'they tell me I'm wrong, and I keep it'.
Also stealing. Actually even if they INSIST they are right, I go over it with them. Their mistake is no reason for me to keep it. People nearly always take a moment to see their error, so whatever they first say in response, I could care less, what matters is is the calculation correct or not - it's very, very simple. It always takes a moment to carefully go over the numbers and identify the error.
It is stealing - out of the store's pocket and the cashier's hide, and perhaps for the cashier, it can mean losing far, far more than the amount of the change.
In general, short comes out of the chashier's pay.
And in some places, a cashier will get fired if he closes short.
Say in her time at that store, she is allowed three short cashouts before she gets fired.
Say she's already made two errors. Just honest errors. Mistakes.
Say this is her first. If she can't explain it, she may not only get fired, she could get prosecuted.

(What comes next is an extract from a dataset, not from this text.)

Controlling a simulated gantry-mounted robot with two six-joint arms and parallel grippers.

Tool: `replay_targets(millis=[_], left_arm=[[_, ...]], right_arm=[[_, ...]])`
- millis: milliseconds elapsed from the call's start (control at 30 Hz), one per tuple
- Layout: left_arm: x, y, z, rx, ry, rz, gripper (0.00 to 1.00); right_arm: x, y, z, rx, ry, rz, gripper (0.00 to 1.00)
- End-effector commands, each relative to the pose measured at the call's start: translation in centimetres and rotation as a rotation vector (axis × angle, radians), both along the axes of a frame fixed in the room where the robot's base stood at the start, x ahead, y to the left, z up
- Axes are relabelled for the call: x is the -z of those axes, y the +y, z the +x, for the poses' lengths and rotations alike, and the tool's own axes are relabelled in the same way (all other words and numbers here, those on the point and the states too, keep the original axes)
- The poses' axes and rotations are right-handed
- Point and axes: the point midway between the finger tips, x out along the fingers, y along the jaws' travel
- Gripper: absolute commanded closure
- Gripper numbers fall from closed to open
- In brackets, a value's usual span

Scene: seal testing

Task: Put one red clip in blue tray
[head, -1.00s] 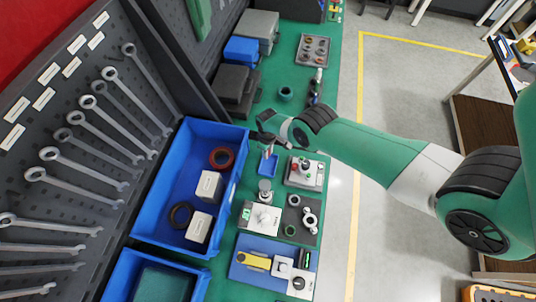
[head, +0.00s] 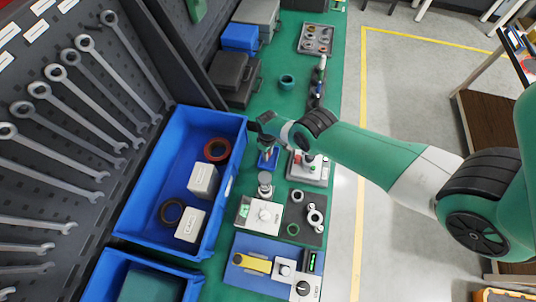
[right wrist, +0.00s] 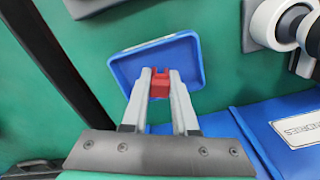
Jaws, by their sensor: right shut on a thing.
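The small blue tray (right wrist: 185,62) lies on the green bench and also shows in the head view (head: 268,161), partly hidden by my gripper. My right gripper (right wrist: 160,78) is over the tray, pointing down at it. Its two grey fingers are shut on a red clip (right wrist: 159,86), which shows between the fingertips against the tray's inside. I cannot tell whether the clip touches the tray floor. In the head view, my right gripper (head: 267,146) is above the tray and the clip is too small to make out. My left gripper is not in view.
A large blue bin (head: 180,150) with white boxes and rings stands left of the small tray. A grey device with a red part (head: 308,170) is just to the right. A white fixture (head: 262,214) stands in front. Wrenches hang on the panel at left.

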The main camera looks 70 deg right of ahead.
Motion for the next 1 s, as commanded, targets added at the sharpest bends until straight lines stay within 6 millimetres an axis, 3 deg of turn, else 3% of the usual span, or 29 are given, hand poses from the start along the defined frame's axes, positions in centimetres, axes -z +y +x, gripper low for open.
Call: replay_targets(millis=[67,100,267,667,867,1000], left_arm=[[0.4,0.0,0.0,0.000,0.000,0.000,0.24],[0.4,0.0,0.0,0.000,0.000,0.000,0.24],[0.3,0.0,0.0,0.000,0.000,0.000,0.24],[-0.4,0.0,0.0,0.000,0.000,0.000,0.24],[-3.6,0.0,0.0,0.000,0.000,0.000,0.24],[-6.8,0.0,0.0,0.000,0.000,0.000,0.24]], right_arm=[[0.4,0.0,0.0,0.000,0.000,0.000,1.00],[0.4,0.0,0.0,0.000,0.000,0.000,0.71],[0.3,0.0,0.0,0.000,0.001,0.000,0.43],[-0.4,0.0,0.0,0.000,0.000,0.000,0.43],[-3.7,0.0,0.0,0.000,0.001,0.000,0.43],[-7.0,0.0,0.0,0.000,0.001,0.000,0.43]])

Your friend's 'not stealing' could lose the cashier his/her job or more.
And in this market, she won't get another job for a long time. She could lose her house, everything.
I would like to emphasize that that practice is not typical of people who gross near 100K annually.
I made within a few k of that amount, and I would return a ball of lint or a penny, if it wasn't mine.
Big corporation, mom and pop store, kid's lemonade stand, I don't care. Employees of the big corporations usually have their feet held to the fire far quicker than the small businesses.
And I would do the same when I was making 80k, 60k, 50k, 20k, or 10k a year, or nothing at all. So would most of the people I know, janitor to CEO.
Your friend is dishonest. It's very simple.
I could never do that to anyone. My father and mother would roll over in their graves if I ever let anyone give me even a penny that I wasn't owed.
The money belongs to the store. But whose hide it will come out of - that's the cashier.